-- Begin --

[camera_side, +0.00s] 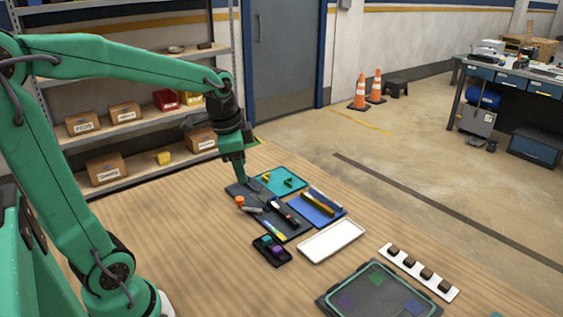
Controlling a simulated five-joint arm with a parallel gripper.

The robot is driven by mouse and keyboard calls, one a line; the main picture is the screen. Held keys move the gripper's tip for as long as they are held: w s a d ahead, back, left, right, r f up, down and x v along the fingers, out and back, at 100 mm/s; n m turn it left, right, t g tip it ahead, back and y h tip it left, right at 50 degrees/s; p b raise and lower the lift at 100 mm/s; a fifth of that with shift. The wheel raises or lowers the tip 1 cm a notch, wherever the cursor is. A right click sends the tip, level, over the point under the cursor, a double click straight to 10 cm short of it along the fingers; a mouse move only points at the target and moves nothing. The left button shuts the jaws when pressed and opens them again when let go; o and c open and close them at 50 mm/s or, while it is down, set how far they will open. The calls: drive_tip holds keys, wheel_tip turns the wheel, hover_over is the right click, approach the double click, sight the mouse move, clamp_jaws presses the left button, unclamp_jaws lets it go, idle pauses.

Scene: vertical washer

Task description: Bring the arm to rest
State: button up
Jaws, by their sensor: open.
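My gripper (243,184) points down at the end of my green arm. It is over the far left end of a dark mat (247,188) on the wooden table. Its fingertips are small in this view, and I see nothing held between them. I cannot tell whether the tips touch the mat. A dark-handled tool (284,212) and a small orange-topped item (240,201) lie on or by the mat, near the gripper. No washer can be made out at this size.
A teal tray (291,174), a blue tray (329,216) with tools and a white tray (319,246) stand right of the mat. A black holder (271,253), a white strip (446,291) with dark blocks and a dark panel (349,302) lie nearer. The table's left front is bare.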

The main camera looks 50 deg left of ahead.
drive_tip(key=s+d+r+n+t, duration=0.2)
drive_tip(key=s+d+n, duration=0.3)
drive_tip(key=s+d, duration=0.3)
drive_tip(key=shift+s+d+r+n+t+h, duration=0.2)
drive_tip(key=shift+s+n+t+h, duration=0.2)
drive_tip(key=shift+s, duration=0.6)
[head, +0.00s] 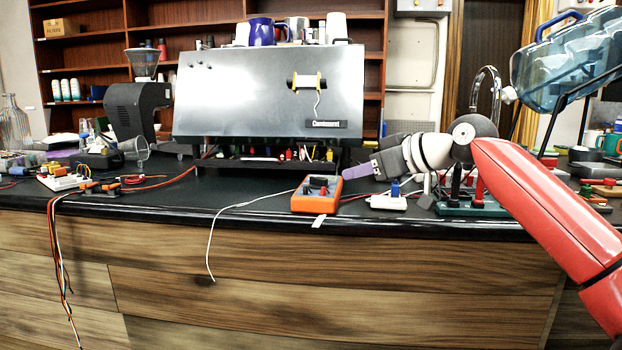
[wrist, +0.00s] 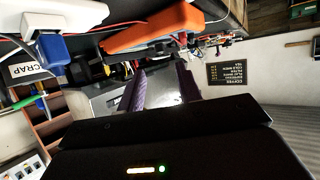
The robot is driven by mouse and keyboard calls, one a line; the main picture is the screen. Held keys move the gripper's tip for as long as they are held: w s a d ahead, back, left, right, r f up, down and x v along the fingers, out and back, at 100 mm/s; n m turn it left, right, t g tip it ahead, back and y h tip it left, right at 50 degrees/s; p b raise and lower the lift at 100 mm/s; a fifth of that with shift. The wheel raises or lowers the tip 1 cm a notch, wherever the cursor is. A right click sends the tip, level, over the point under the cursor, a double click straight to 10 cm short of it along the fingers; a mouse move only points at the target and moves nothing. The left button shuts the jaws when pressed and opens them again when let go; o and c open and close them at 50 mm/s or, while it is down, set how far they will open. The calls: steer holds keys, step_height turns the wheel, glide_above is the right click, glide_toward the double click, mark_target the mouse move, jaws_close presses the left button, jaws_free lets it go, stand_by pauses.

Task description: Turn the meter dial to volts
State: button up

-- End --

### Directive
Return all the lines that contain the string "description".

### Written answer
Task description: Bring the arm to rest
Task description: Turn the meter dial to volts

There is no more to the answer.